Telecommuting has existed for several decades and has become more popular with the increasing availability of technology that allows employees to perform work remotely. Employers across the state, country and world offer the option to telecommute to employees in urban, suburban and rural settings.
Employees may have the option to telecommute for all or part of their regular workweek. Telecommuting may be an informal arrangement, or a formal arrangement with a signed agreement between employer and employee that includes schedule expectations, planning, and documenting work being done while telecommuting.
Telecommuting can increase employee productivity when implemented effectively. Additionally, because employees may have varying preferences, telecommuting may be most effective when voluntary.
When to use this strategy
Telecommuting makes sense when:
- Employee job functions do not require them to be on-site and their work is suitable for telecommuting (e.g., reading, writing, editing, data entry, data analysis, programming, telephone calls, research, project scheduling).
- Employees have the necessary technology to complete their work (e.g., computer, secure internet connection, telephone).
- Dedicated, safe workspace is available (some work may also require a quiet space).
What you need in order to implement
Telecommuting requires planning and collaboration. Employers implementing telecommuting should:
- Develop and implement telecommuting policies, specifically regarding communication, expectations and when to use telecommuting.

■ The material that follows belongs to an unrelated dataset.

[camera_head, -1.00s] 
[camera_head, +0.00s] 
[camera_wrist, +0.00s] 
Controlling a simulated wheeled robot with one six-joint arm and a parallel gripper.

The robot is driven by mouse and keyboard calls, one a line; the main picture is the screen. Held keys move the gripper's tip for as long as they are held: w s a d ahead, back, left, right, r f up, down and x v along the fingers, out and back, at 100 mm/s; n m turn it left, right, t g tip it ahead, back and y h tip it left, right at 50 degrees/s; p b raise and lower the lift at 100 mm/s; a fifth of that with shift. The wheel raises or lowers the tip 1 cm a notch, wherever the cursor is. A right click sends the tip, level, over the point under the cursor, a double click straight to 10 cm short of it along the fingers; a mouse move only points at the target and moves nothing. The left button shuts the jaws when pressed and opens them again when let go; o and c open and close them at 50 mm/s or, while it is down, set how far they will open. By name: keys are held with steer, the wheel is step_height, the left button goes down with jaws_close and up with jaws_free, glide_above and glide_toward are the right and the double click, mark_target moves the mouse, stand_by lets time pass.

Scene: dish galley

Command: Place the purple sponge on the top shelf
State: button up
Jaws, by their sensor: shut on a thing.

- For larger telecommuting programs, identify a telecommuting coordinator to manage and improve the effectiveness of the program.
- Identify specific positions that are suitable for telecommuting.
- Provide training, support and resources to staff.
- Consider the cultural implications and barriers that currently exist in the organization. Transitioning to telecommuting programs will change the way employees work, collaborate and communicate.
- Ensure the right amount and type of technology is available to employees.
- Determine what security protocols the organization may need as employees use alternate computers or connections that may not be secure.
Learn more about this strategy
Research Advisors: Information on who should telecommute and the types of challenges that can arise.
Emory University: A breakdown of telecommuting-related strategies, definitions, benefits and challenges.
Transportation Center, University of California-Berkeley: A defining telecommuting research study (similar research on productivity gains is available from Stanford and CBS)
Viack Corporation: A guidebook for managing telecommuting employees.
About key characteristics
Telecommuting is a low-cost, high benefit method to reduce traffic volumes during peak times. Costs could include equipment and services to facilitate telecommuting, such as laptop computers, telephones, high-speed internet connections, etc.
Depending on the type of industry and job functions, technology needs could range from low to high.
Although some telecommute-suitable job functions are very independent in nature, employees can still experience a high level of collaboration with supervisors, managers and co-workers.